The IoT for consumer devices has one set of issues. Everyone has their own opinion on whether using their phone or tablet to talk to their fridge, thermostat etc. is incredibly useful or completely unnecessary, but the security implications for consumer devices are the biggest concern. Remember the family in the US last year who found that their baby monitoring device was being controlled by a third party? Meanwhile former US Vice President Dick Cheney had the wireless functionality on his heart implant disabled in case a terrorist might hack it in an assassination attempt.

Security is also one of the concerns for businesses using the IoT, or M2M (machine to machine) communication. The implications broadly fall into three areas: communicating with all these devices, managing all the data they provide and maintaining security.

First, consider the extra traffic that will impact your network infrastructure. A single sensor generates very little traffic, 10,000 collectively a fair amount, while 1 million equals a business issue. The IoT requires seamless integration between many distinct and separate systems, and every organisation will need to make its own decision on what needs to be connected and how often to report. As well as the bandwidth implications, organisations will need an increased investment in traffic monitoring and management to ensure that everything is working smoothly, minimise the impact on other business operations, and detect malicious traffic patterns.

They will also have to address the challenge of separating enterprise and personal data – we can imagine the implications of members of staff receiving regular updates from their consumer products, thus enterprises will need to find a way of mitigating this to avoid their network going into meltdown.

The second issue is how to handle tremendous volumes of machine generated data, which has to be stored, organised and analysed, potentially in real time. The IoT will require massive storage and processing capacity, which of necessity is likely to reside in the cloud unless there are specific security sensitivities. In the last few years we’ve seen storage needs grow exponentially to handle the volumes of data generated by digital images, video and multimedia, but this is orders of magnitude smaller than the volume of data we can expect the IoT to generate.

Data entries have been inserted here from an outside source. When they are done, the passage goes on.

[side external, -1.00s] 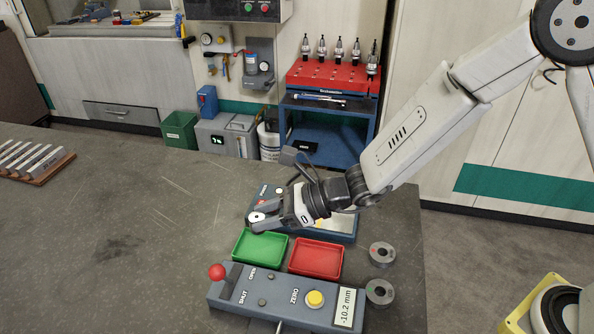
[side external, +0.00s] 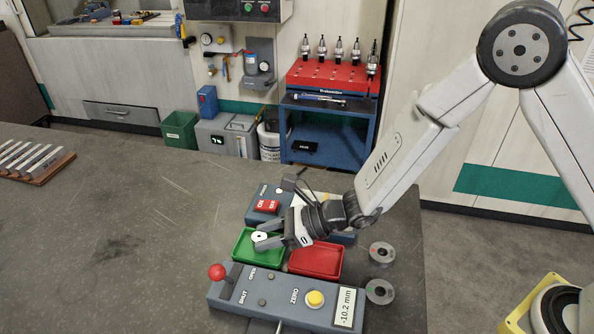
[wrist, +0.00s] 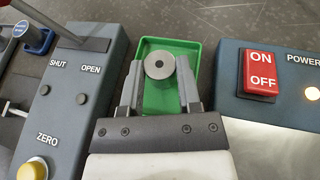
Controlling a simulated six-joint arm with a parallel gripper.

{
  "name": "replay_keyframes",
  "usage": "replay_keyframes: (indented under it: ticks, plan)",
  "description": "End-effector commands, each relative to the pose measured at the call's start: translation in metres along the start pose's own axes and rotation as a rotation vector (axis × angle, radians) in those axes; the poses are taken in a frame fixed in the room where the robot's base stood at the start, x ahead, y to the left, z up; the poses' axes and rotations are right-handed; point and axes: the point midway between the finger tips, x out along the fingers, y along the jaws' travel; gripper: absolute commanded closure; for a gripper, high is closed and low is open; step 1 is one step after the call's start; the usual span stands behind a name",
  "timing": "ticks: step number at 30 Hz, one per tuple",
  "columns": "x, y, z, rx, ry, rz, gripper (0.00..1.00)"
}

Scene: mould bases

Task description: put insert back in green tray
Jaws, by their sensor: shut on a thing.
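The insert (wrist: 159,66) is a round grey metal piece with a hole in its middle; it also shows in the side external view (side external: 260,237). My gripper (side external: 266,240) is shut on it. In the wrist view the two fingers of my gripper (wrist: 160,76) flank the insert. The green tray (wrist: 153,105) lies below the insert; in the side external view the green tray (side external: 240,250) is partly hidden by my gripper. The insert appears over the tray; its exact height above the tray floor cannot be told.
A red tray (side external: 318,262) is right of the green one. A control box (side external: 262,303) with a red-knobbed lever stands in front, and a power box (side external: 263,203) with a red switch behind. Two grey rings (side external: 381,254) (side external: 379,291) lie at the right.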

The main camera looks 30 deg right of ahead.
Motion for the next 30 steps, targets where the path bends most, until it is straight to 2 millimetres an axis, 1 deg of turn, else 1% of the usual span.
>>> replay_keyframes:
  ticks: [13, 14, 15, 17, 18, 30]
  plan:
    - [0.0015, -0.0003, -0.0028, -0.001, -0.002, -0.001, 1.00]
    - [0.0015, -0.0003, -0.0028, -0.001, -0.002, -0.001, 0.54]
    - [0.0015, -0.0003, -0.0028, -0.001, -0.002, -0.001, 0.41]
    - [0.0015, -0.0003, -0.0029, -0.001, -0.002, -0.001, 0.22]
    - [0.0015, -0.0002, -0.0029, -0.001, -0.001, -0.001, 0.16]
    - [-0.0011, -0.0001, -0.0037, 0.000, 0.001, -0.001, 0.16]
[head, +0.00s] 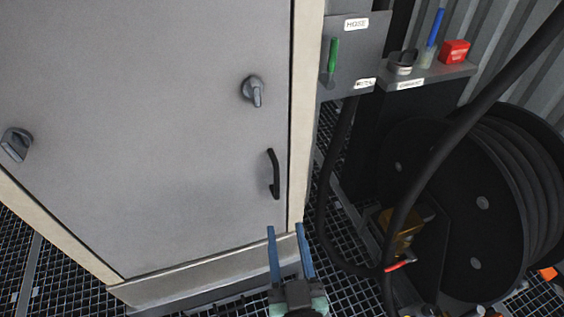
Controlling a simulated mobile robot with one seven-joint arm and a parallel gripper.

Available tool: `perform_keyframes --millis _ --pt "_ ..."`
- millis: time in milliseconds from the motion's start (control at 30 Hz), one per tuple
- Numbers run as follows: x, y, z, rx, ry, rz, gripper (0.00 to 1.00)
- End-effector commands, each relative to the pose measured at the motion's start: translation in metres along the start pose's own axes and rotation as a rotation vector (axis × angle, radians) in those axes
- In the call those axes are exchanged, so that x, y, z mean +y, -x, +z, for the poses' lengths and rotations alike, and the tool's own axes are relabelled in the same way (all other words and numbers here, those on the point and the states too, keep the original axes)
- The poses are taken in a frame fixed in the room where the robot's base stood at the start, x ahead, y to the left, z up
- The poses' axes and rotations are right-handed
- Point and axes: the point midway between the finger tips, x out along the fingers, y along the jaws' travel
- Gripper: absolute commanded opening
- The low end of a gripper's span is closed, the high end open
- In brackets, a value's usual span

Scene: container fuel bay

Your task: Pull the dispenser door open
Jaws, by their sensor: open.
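The dispenser door (150,120) is a large flat grey panel in a cream frame, and it looks closed. A dark bar handle (273,174) stands upright near its right edge. A grey turn knob (253,90) sits on the door above the handle. Another grey knob (16,144) is at the door's left side. My gripper (287,230) is below the handle at the bottom of the view, with two blue fingers pointing up. It is open and empty, apart from the handle.
A black hose reel (400,170) stands on the right, with a thick black hose (432,165) hanging in front. A panel with a green lever (332,58) and a small shelf with a red box (455,51) are at upper right. The floor is dark grating (340,290).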

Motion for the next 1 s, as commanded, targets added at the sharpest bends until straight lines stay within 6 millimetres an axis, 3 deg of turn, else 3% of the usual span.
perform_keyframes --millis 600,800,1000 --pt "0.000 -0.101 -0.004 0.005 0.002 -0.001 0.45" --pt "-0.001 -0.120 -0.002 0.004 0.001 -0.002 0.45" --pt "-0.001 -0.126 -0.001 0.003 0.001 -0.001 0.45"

I believe there is no point in collecting all this data unless you are going to do something with it that adds value to your business. Frameworks such as Hadoop will help organisations develop and run software applications to store and manipulate data, but they will still need the time, resources and most importantly vision to decide what they can usefully obtain from it to generate competitive advantage for their business. Before plunging headlong into the IoT, organisations need to be sure that the benefits are worth the investment.

The final aspect of the IoT we need to consider is security, which raises many of the same issues we have already seen when implementing BYOD. Organisations will need to be extremely vigilant with every device that comes into their building or accesses their network. Can they be confident that employees setting these devices have configured them correctly and not simply left them with their default settings and passwords? As mentioned earlier, network monitoring software will need to look out for malicious traffic patterns, and data protection will become an even larger issue in both sense of the word.

So while I’m encouraged by the possibilities of the IoT, I think we all need to be realistic about the practical challenges it poses and the resource implications for businesses which are already working with tight IT budgets. Organisations need to begin by thinking about it at a strategic level to ensure that they benefit from what is potentially an exciting new era for IT.